» BRIEF:
Copy exactly the lines from the one containing "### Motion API" to the one containing "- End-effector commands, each", both lines included, and nothing else.

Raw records

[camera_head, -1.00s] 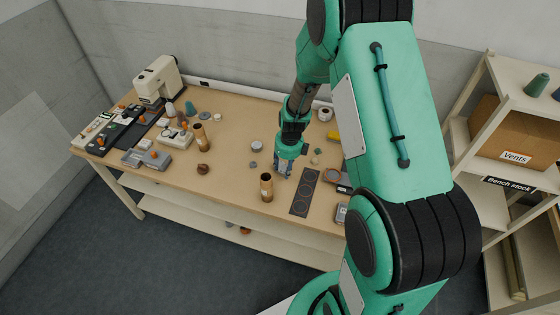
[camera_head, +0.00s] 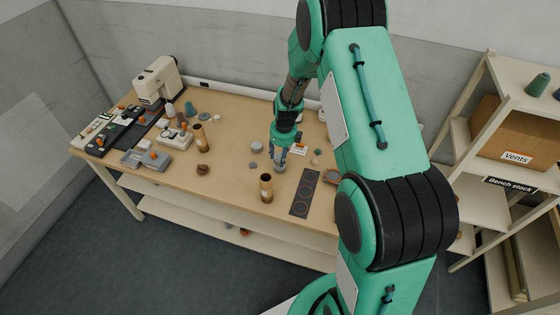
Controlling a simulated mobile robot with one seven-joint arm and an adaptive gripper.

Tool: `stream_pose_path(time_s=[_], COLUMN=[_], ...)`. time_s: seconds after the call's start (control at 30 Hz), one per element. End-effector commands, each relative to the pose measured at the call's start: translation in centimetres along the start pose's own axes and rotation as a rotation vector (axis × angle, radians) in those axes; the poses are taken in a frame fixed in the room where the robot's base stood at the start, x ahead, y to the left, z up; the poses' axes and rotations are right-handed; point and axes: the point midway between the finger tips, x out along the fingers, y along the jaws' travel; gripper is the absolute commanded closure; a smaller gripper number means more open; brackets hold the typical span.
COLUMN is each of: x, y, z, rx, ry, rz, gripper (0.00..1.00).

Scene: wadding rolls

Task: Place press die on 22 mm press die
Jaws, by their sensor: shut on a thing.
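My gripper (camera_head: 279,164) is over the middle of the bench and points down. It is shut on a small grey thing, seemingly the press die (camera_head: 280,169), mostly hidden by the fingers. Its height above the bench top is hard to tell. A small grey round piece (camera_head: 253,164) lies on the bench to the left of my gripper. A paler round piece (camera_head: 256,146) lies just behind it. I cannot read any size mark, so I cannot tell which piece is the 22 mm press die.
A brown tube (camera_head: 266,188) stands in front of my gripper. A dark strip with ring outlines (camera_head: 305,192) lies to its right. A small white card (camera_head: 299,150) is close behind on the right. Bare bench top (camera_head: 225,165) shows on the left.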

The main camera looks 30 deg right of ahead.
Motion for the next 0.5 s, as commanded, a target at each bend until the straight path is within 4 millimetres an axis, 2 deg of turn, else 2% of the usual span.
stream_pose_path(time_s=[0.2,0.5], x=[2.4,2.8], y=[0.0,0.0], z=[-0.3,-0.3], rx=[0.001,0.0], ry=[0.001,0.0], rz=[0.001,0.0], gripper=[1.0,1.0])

---

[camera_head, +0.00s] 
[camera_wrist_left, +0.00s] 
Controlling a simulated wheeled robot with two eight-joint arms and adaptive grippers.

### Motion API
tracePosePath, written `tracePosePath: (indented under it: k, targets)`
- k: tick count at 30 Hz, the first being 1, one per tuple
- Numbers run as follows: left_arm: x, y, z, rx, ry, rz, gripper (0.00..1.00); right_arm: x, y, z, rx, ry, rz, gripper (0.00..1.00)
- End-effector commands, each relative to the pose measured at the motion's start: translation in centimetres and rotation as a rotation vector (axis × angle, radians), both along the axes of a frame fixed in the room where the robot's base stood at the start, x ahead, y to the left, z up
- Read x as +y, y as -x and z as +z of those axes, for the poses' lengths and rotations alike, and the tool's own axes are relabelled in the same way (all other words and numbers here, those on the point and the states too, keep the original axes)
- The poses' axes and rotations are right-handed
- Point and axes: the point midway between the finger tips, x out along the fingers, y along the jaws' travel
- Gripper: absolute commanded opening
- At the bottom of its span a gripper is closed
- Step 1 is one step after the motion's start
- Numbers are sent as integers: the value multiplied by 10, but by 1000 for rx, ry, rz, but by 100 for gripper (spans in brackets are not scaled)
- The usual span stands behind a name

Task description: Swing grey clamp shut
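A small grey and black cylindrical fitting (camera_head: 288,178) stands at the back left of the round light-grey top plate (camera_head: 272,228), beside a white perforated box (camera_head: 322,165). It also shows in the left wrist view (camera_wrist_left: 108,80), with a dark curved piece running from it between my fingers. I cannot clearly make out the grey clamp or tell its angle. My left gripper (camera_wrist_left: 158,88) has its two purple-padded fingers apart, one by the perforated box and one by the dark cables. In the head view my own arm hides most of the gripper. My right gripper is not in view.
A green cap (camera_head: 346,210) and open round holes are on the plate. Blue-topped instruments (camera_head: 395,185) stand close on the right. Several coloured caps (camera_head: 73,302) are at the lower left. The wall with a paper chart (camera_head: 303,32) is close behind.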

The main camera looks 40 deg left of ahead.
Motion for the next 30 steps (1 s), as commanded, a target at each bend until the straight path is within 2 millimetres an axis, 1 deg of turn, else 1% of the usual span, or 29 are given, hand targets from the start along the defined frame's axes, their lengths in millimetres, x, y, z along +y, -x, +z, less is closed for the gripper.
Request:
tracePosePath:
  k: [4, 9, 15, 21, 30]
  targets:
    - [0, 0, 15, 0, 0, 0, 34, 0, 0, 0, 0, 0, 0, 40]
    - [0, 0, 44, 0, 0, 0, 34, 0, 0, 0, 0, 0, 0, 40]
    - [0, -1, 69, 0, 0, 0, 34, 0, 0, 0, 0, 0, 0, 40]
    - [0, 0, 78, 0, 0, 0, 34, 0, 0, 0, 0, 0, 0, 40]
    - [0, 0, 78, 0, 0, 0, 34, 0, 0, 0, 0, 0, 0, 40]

» SOLUTION TO THIS TASK:
### Motion API
tracePosePath, written `tracePosePath: (indented under it: k, targets)`
- k: tick count at 30 Hz, the first being 1, one per tuple
- Numbers run as follows: left_arm: x, y, z, rx, ry, rz, gripper (0.00..1.00); right_arm: x, y, z, rx, ry, rz, gripper (0.00..1.00)
- End-effector commands, each relative to the pose measured at the motion's start: translation in centimetres and rotation as a rotation vector (axis × angle, radians), both along the axes of a frame fixed in the room where the robot's base stood at the start, x ahead, y to the left, z up

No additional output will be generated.